To celebrate the Jerwood Gallery being five years old, visitors to the gallery were invited to choose their favourite work from the collection and an exhibition of these pieces has been mounted.
Participants of this month’s Drawn to the Page workshop were invited to choose their own favourite from among these favourites and to consider what it was that stimulated this choice – what is it about a particular piece of visual art that appeals to us? Is it to do with what the artist has chosen to represent? Is it to do with the medium or style in which the artist has chosen to express themselves?

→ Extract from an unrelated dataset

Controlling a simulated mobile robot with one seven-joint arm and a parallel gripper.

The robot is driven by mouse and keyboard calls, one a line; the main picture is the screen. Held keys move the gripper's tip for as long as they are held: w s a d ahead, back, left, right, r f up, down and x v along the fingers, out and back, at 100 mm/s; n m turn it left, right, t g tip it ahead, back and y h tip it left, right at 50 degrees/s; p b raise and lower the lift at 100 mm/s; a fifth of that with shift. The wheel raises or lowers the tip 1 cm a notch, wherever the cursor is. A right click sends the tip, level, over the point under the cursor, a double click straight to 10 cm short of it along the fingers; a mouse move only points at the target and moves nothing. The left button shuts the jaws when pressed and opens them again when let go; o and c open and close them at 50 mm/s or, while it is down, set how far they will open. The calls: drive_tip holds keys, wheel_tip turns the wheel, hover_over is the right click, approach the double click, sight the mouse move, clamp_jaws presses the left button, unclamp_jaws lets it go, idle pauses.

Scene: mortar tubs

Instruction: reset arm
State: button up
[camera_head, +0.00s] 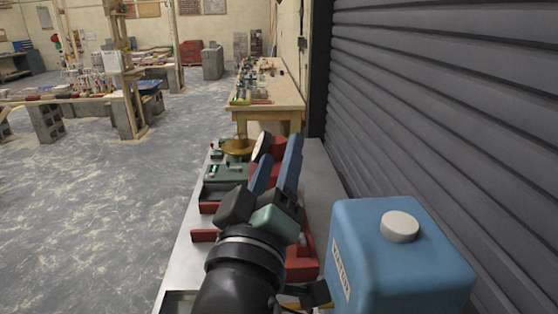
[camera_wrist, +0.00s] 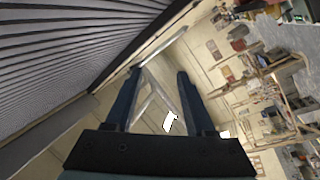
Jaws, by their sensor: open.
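My gripper (camera_head: 278,155) is in the middle of the head view, at the end of my arm, which reaches forward from the bottom edge over the grey bench. Its two blue fingers stand apart. In the wrist view the fingers (camera_wrist: 158,76) are also spread, with nothing held between them. The wrist view is tilted and looks out over the room, with the wall behind the fingers. My arm and gripper hide part of the bench and the red equipment on it.
A blue canister (camera_head: 370,262) with a white cap stands close at the right. Red equipment (camera_head: 303,262) and a green device (camera_head: 226,178) lie on the grey bench (camera_head: 190,254). A ribbed shutter (camera_head: 440,110) walls the right side. A wooden table (camera_head: 270,93) stands beyond. Open floor (camera_head: 100,220) lies left.

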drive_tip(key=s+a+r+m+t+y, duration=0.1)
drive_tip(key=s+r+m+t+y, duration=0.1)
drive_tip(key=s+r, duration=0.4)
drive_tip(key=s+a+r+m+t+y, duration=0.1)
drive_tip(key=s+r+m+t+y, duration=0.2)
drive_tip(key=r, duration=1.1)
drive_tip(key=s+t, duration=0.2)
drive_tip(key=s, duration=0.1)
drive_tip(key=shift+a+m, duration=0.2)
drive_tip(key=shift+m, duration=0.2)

How do certain works of art ‘whisper’ to us?
This idea of paying attention to what whispers to us is something we learned from the Eileen Agar works on display in a separate room in the gallery. Agar considered her own work (paintings and collages, mostly) a pursuit of personal form and content – it was others who categorised her as a surrealist. The words Drawn to the Page participants came up with in response to Agar’s work convey something of its energy – ‘vibrant’, ‘striking’, ‘angular’, ‘skew-whiff’
Given that surrealists were exponents of ‘automatic writing’ (spontaneous writing aimed at freeing the creative potential of the unconscious), it seemed appropriate to make our first exercise a free-write. We conducted this seated in front of the works each of us had selected as our favourite among the People’s Choice.
After this initial free flowing writing we turned our thoughts to important or significant choices we have made in our lives and/or choices others have made which we have been on the receiving end of. Again, it felt important to avoid thinking too much about the task, in order that we would be writing as much as possible from our unconscious mind.
In order to bring our conscious and creative selves to the resulting words, we thought about choices within choices and discussed what is known as the Droste effect (or in French, ‘mise en abyme’) in which a picture appears repeated inside itself. Workshop participants were invited to think of an image or a tableau which might represent an important moment of choice and describe the scene. Was there a way in which we could find ways of repeating the image or tableau inside itself? In text, perhaps? Or in a repeating image? A character? A story within a story, perhaps? Our aim was to allow the writing to take us spiralling inwards.
After intensely personal writing like this, we needed a break. There was a lively atmosphere at the Jerwood because it was May bank holiday weekend and outside the gallery’s windows the streets were full of Jack in the Green revellers. After resting and re-fuelling we re-convened in the room where Eileen Agar’s work is on display. As an antidote to spiralling inwards our brief for the next exercise was to explode our material outwards – in shape, colour, structure, form, text, image. We took the Surrealists’ ambition to unleash the unconscious mind via the use of juxtaposition as our cue to break up the writing we had done, interrupting it and introducing illogical sequences of image, character and story. We were guided by Agar’s spirit of playfulness and her maxim that ‘to play is to yield oneself to a kind of magic’.